■ **THE REQUEST**:
Give every line of the material again, exactly as written.

■ **GIVEN DATA**:
☆ ☆ ☆ ☆
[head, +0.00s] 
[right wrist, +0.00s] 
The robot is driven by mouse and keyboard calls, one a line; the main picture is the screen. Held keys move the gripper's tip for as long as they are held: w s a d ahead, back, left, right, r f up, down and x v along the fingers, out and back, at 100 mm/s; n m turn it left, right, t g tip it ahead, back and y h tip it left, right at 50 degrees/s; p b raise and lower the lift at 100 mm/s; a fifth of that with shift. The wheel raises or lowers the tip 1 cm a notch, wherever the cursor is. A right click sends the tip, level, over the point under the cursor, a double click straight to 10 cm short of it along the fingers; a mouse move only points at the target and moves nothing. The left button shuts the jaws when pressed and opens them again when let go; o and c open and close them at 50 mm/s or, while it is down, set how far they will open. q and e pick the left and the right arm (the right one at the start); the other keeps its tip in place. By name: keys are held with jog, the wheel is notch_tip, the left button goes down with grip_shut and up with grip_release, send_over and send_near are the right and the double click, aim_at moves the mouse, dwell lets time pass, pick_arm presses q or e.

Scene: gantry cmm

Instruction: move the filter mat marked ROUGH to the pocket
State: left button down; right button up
☆ ☆ ☆ ☆
■ **RESULT**:
[head, +0.00s] 
[right wrist, +0.00s] 
The robot is driven by mouse and keyboard calls, one a line; the main picture is the screen. Held keys move the gripper's tip for as long as they are held: w s a d ahead, back, left, right, r f up, down and x v along the fingers, out and back, at 100 mm/s; n m turn it left, right, t g tip it ahead, back and y h tip it left, right at 50 degrees/s; p b raise and lower the lift at 100 mm/s; a fifth of that with shift. The wheel raises or lowers the tip 1 cm a notch, wherever the cursor is. A right click sends the tip, level, over the point under the cursor, a double click straight to 10 cm short of it along the fingers; a mouse move only points at the target and moves nothing. The left button shuts the jaws when pressed and opens them again when let go; o and c open and close them at 50 mm/s or, while it is down, set how far they will open. q and e pick the left and the right arm (the right one at the start); the other keeps its tip in place. By name: keys are held with jog, the wheel is notch_tip, the left button goes down with grip_shut and up with grip_release, send_over and send_near are the right and the double click, aim_at moves the mouse, dwell lets time pass, pick_arm presses q or e.

Scene: gantry cmm

Instruction: move the filter mat marked ROUGH to the pocket
State: left button down; right button up

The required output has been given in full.